**EXERCISE DETAILS**
In the entries below, count every line with the word "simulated". Return only the count.

**Robot episode rows**
BEGIN

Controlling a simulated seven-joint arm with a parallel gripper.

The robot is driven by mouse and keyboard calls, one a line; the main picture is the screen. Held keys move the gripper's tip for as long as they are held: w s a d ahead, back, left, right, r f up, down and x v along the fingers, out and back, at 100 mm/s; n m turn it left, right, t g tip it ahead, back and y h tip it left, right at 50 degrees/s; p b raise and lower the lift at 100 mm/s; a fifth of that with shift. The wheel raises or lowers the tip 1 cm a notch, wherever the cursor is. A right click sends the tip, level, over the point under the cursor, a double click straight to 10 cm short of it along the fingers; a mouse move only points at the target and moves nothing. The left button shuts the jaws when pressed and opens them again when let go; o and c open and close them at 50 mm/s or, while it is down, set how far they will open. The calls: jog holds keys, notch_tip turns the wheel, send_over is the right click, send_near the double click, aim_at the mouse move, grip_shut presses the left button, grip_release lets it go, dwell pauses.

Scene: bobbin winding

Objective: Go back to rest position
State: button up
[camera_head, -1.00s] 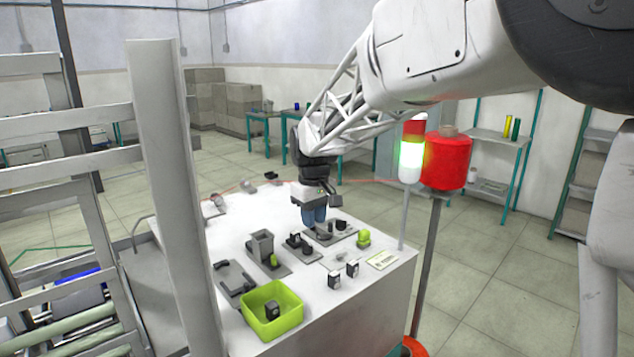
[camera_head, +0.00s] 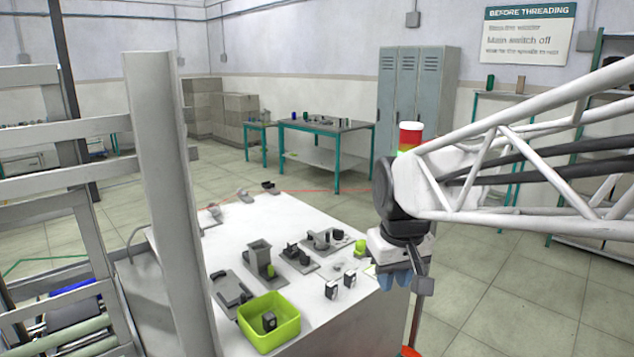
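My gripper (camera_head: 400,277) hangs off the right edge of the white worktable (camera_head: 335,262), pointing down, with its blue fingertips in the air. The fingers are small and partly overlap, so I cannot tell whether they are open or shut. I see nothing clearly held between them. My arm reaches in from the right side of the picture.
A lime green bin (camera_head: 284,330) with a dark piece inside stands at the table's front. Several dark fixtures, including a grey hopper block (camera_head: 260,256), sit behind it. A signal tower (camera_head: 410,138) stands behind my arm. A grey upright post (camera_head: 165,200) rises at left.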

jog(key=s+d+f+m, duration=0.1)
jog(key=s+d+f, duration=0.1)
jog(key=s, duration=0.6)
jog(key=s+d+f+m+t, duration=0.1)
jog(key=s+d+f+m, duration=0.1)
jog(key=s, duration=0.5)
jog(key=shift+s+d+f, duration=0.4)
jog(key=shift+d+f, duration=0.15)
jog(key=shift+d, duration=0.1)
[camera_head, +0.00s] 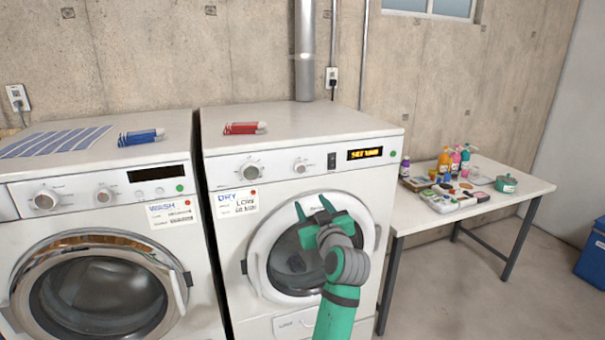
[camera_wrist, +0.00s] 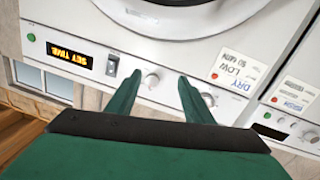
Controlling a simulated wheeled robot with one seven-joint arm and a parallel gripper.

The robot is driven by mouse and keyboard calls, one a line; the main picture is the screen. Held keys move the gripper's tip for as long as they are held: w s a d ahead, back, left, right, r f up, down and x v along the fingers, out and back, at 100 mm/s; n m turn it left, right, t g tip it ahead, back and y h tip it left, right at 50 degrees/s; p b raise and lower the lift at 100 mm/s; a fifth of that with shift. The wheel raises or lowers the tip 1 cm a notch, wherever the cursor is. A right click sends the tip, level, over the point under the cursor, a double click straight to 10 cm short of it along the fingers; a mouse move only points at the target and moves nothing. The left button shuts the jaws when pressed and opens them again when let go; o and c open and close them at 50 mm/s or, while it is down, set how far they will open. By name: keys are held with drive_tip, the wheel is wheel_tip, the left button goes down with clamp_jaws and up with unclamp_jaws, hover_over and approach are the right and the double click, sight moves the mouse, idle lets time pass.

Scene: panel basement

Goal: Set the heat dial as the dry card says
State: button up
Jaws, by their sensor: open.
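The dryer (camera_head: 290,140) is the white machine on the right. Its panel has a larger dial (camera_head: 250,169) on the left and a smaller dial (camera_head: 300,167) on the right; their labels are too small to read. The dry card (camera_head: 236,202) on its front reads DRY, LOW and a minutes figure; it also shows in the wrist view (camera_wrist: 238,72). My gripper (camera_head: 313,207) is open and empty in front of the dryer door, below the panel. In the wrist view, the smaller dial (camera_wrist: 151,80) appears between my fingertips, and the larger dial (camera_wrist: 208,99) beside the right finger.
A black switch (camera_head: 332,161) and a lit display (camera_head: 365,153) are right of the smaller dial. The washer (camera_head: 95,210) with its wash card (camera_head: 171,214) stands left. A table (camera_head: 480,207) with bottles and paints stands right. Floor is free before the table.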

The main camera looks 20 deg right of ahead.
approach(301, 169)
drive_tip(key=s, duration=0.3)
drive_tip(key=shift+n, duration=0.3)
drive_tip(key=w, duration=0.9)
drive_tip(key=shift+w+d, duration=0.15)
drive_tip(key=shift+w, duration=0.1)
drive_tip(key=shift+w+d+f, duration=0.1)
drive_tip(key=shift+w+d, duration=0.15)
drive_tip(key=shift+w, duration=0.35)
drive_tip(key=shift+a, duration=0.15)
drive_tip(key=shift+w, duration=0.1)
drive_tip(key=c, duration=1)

END

**OUTPUT FOR THIS EXERCISE**
2